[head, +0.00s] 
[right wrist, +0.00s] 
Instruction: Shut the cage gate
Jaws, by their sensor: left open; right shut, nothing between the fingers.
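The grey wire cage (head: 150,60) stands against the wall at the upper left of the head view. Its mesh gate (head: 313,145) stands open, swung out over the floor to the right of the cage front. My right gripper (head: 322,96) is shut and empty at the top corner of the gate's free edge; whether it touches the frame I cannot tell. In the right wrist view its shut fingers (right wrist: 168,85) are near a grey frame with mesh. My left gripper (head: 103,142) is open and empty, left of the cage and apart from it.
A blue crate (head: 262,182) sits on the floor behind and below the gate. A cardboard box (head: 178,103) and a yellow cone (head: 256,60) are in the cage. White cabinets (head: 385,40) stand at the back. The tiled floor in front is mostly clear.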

■ **TASK DESCRIPTION**: Starting with the line that contains "Jaws, by their", repeat each line through the last one exactly as it appears. Include both ends and nothing more.

■ **ANSWER FOR THE TASK**:
Jaws, by their sensor: left open; right shut, nothing between the fingers.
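The grey wire cage (head: 150,60) stands against the wall at the upper left of the head view. Its mesh gate (head: 313,145) stands open, swung out over the floor to the right of the cage front. My right gripper (head: 322,96) is shut and empty at the top corner of the gate's free edge; whether it touches the frame I cannot tell. In the right wrist view its shut fingers (right wrist: 168,85) are near a grey frame with mesh. My left gripper (head: 103,142) is open and empty, left of the cage and apart from it.
A blue crate (head: 262,182) sits on the floor behind and below the gate. A cardboard box (head: 178,103) and a yellow cone (head: 256,60) are in the cage. White cabinets (head: 385,40) stand at the back. The tiled floor in front is mostly clear.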

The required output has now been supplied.